プロフィール:菅下清廣(すがした きよひろ)
国際金融コンサルタント、投資家、経済評論家、スガシタパートナーズ株式会社代表取締役、学校法人立命館顧問 近畿大学世界経済研究所客員教授。ウォール街での経験を生かした独自の視点で相場を先読みし、日本と世界経済の未来を次々と的中させてきた「富のスペシャリスト」として名を馳せている。「経済の千里眼」との異名も。著書に『今こそ「お金」の教養を身につけなさい』ほか多数。
天井園にあった米国株式市場
米国株に陰りが見え始めました。NYダウの急落、ナスダック指数も下げて安値を更新。仮想通貨市場も弱く、ビットコイン、イーサリアムなども下げている。
米FRBの金融引き締め策への転換、利上げ。それに、ウクライナ戦争の長期化、中国の上海ロックダウン(都市封鎖)などで、グローバル・マーケットは大荒れの展開となっています。
当分、世界の株式市場は荒模様、波高き相場が続きそうです。
私はメルマガ読者の皆さんには、年初から「米国株式市場は相場の波動から見て、すでに天井圏にある。いつ暴落してもおかしくないので、警戒するように」とメッセージを送っていました。
株安となる3つの条件
以前からお話ししているのですが、株安の3条件というのがあります。
その1. 金融引き締め、利上げ
その2. 増税 規制強化
その3. 国際情勢不安
米国は今まさにこの「株安3条件」が揃っています。だから目前の米国株安に驚きはないです。
私はすでに早くからキャッシュアップして、次の上昇相場に備えています。
下落調整局面に入った米国株が当面、どこで底入れするか?ウクライナ戦争の行方はいかに?などなど、天下の形勢を見極める時です。
「休むも相場」です。
NYのエリートから聞いた投資の金言
さて、はるか昔、私が30代の頃、ニューヨークのメリルリンチ本社で米国国債のディーラーの仕事を研修で経験したことがあります。
今やウォール街の名門メリルリンチの社名は消えてしまったが、当時全米最大手の証券会社で、MLGSI(MERRILL LYNCH GOVERNMENT SECURITIES INC)という国債、政府債取引の専門部署があった。
世界中の中央銀行や主要な金融機関が取引の相手で、取引単位が数千万ドルから数億ドルというビッグマネーが飛び交うオフィスだ。当然ディーラーはエリート集団。
その中に入って、米国国債の取引の実践の研修を受けました。おそらく日本人でも経験した人は少ないでしょう。ディーラーの隣の席に座って取引を聞かせてもらいました。

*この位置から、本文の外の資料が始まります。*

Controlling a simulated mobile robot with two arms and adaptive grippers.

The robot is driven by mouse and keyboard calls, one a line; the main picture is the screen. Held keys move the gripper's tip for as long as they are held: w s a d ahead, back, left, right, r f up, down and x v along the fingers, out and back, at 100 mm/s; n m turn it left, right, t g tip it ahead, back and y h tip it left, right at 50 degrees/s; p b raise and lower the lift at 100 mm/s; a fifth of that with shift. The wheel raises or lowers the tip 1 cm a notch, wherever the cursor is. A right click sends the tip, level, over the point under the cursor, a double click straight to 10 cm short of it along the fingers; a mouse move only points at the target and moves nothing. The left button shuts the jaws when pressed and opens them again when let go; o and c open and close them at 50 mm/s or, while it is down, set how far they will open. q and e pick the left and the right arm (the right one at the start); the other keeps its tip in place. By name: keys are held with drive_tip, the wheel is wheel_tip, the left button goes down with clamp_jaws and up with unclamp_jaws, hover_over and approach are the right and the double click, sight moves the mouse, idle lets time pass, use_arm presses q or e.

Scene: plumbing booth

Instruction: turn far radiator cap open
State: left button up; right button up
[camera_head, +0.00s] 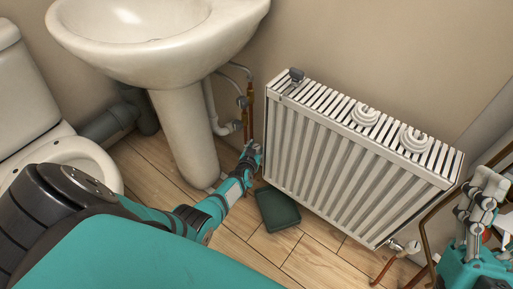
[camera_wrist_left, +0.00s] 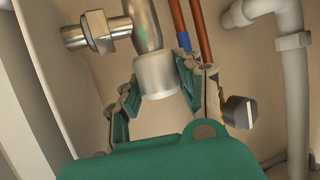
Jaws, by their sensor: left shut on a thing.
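The far radiator cap (camera_wrist_left: 157,76) is a short whitish cylinder under a metal valve body in the left wrist view. My left gripper (camera_wrist_left: 160,84) has its fingers on both sides of it and is shut on it. In the head view my left gripper (camera_head: 251,156) is low beside the near-left end of the white radiator (camera_head: 345,165), under the pipes by the sink. The cap is hidden there behind the gripper. I cannot tell how far the cap is turned.
Copper pipes (camera_wrist_left: 200,25) run close beside the fingers, and a dark knob (camera_wrist_left: 240,112) is to their right. The sink pedestal (camera_head: 188,135) stands left of the gripper. A dark green tray (camera_head: 277,209) lies on the floor. Two white rings (camera_head: 413,139) rest on the radiator.

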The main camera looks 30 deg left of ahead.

メリルリンチのディーラーが、「今日は東京からやってきたミスタースガシタが、この取引を聞いているのでよろしく」と言えば、相手は某中央銀行だったが、快諾してくれた。私にとって、若き日のまさに貴重な体験だった。
そのMLGSIで、私の研修期間ボスだった白人のエリートから、「ミスタースガシタ、ここは戦場だ。一瞬の油断や判断ミスで1,000万ドル、2,000万ドルの損失になる。だから、金融、数学の知識、能力がいくら優れていても、危機察知能力や瞬発力がなければ生き残ることはできない」と言われました。